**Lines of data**
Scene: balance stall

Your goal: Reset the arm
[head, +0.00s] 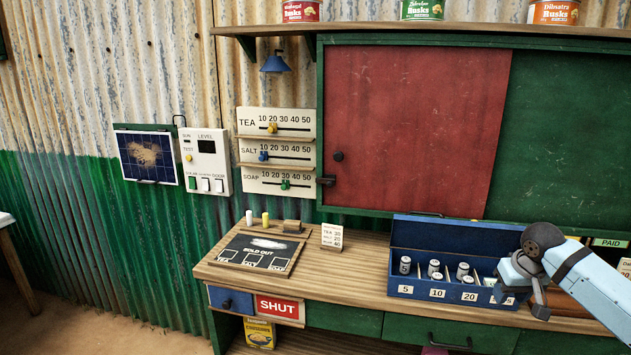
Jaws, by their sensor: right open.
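My right gripper (538,296) comes in from the right on its light blue arm. It is open and empty, with its fingers pointing down in front of the right end of the blue weight box (398,262). I cannot tell whether the gripper touches the box. My left gripper is not in view.
The counter between card and box is mostly clear. A red sliding panel (415,120) and slider boards (277,153) are behind. A shelf (420,30) holds tins.

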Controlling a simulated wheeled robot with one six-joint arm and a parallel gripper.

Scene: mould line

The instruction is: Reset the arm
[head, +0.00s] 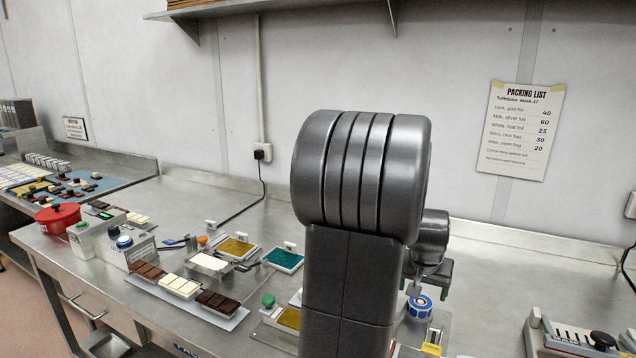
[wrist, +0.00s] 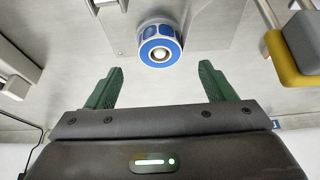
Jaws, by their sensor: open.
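My arm rises in the middle of the head view and hides part of the bench behind it. My gripper shows in the wrist view (wrist: 160,90) with its two green fingers wide apart and nothing between them. In the head view the gripper is mostly hidden behind my arm. A round blue and white knob (wrist: 160,47) lies ahead of the fingertips in the wrist view, apart from them. The same blue knob (head: 419,307) stands on the bench just right of my arm in the head view, below the gripper.
A tray of dark and white chocolate bars (head: 180,286) lies left of my arm. A red pot (head: 58,217), a gold-topped mould (head: 235,247) and a green-topped mould (head: 283,260) stand on the steel bench. A grey device (head: 575,335) is at right. The bench behind it is clear.

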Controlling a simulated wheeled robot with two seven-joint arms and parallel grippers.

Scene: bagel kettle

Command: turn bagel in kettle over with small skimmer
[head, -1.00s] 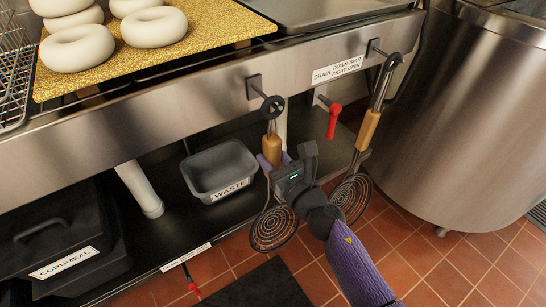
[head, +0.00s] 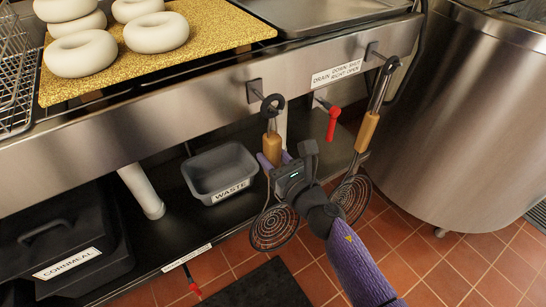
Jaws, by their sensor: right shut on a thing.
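A skimmer with a wooden handle and dark spiral head (head: 274,229), the shorter of two, hangs upright by its ring from the left hook on the steel counter front. My wrist and forearm hide part of the wire shaft. The kettle (head: 463,120) is the big steel drum at the right; only its outer wall and a bit of its rim show. Its inside and the bagel in it are out of view. My left gripper is not in view.
A longer skimmer (head: 368,131) hangs to the right, its head close behind my right wrist. A red drain lever (head: 333,124) sits between the skimmers. A waste bin (head: 219,171) stands on the lower shelf. Pale bagels (head: 80,54) lie on a board (head: 215,27) above.

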**Direction**
Pick out and copy the lines of the entries that hold the string "wheeled".

**The output**
Controlling a simulated wheeled robot with one six-joint arm and a parallel gripper.
Controlling a simulated wheeled robot with two seven-joint arms and parallel grippers.

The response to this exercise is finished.